_WHAT IS EXPECTED_. Write out the material below exactly, beginning at the line that contains "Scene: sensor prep" and ending with its last line, both ends included; write nothing else.

_DATA PROVIDED_.
________________
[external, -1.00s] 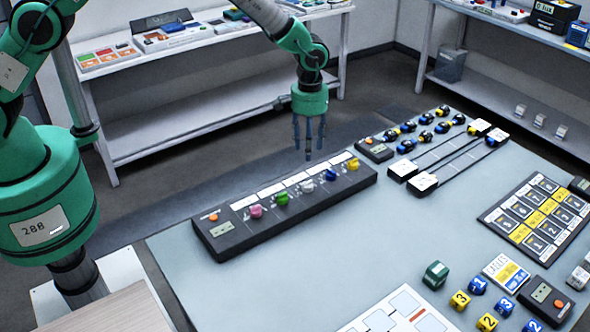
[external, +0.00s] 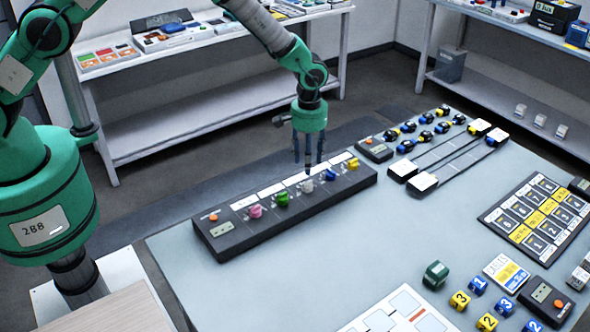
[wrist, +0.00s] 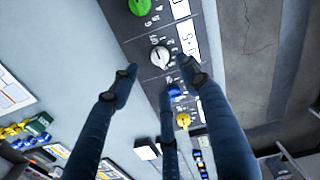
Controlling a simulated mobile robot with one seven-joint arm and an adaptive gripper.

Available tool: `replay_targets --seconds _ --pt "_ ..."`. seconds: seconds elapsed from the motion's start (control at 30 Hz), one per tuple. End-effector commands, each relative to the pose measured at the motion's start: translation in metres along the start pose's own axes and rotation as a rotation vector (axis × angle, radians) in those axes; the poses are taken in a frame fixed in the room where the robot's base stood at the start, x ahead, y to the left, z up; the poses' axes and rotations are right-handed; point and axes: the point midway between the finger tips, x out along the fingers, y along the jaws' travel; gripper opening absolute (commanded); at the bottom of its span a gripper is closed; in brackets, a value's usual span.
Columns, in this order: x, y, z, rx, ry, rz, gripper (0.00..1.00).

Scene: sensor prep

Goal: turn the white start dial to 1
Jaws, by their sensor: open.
________________
_PROBLEM SOLUTION_.
Scene: sensor prep

Goal: turn the white start dial to 1
Jaws, by their sensor: open.

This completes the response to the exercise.